Every now and then, a fine pair of shoes will practically fall into your lap and and you can think is, "Somebody up there likes me." In this case, the shoes in question are a pair of Thomas brogues made in 1996 in the rare "classic polo tan" calfskin leather (you can see the Thomas brogue at the Foster & Son site here).
The seller identified these shoes as having a wide width, which is inaccurate. In hindsight, the sole edge is a bit pronounced - so when you measure the sole, you get a wider than normal measurement. But I don't believe the actual inner width of the shoe is that wide - it's seems fairly standard. Unfortunately, this seller had two additional pairs for sale that were identified as narrow widths - which, in hindsight, were probably just shoes with normal or standard sole edges, and which probably appeared to be narrower compared to the Thomas brogues. I didn't take a chance on those other pairs because of that width description, but more than likely those shoes were ordered by the same customer, and probably fit the same. In any event, I'll just have to be happy with the pair that I did snap up.
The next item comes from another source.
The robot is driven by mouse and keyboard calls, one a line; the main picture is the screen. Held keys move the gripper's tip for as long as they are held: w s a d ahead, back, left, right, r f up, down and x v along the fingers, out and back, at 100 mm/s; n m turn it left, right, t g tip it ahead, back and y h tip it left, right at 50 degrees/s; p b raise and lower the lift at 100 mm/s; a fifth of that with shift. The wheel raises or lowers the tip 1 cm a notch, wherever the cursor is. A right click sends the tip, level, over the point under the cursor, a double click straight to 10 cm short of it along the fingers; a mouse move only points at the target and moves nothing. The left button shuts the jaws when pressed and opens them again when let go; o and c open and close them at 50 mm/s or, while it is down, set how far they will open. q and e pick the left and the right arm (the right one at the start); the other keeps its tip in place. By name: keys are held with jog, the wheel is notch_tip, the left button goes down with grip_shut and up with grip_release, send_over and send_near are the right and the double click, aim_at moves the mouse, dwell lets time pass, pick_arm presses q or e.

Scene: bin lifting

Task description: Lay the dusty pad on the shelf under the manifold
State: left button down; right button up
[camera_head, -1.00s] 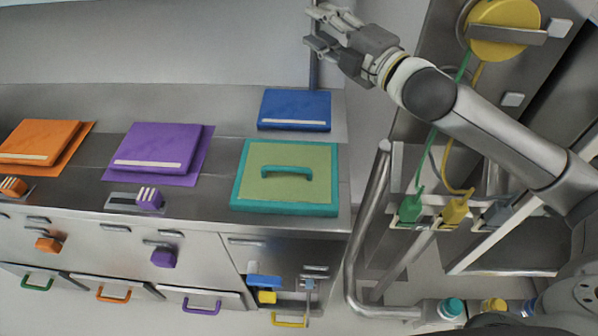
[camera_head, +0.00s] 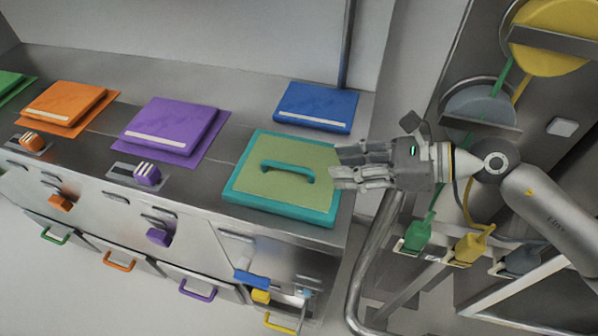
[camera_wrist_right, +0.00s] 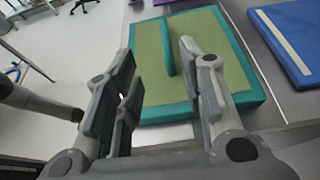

Surprisingly, the shoes were never worn by the gentleman who placed the original order. Even more shockingly, these shoes fit my feet very well :-)
I'm looking forward to wearing these shoes in the spring and summer. I've been applying a healthy dose of Saphyr's Renovateur - the leather doesn't look dry, but it is almost twenty years old, so it certainly can't hurt. In the meantime, I've just been enjoying some of the details - the bevelled waist and suppression create an elegant silhouette that I've tried to capture in the images. The heel has angle to it that is reminiscent of a cuban heel, and creates an interesting angle effect where the heel meets the sole. Finally, I've never seen a shoe with such a striking brogue pattern - there is something elegantly whimsical about the design.
All in all, an exquisite example of English bespoke shoe-making at its finest.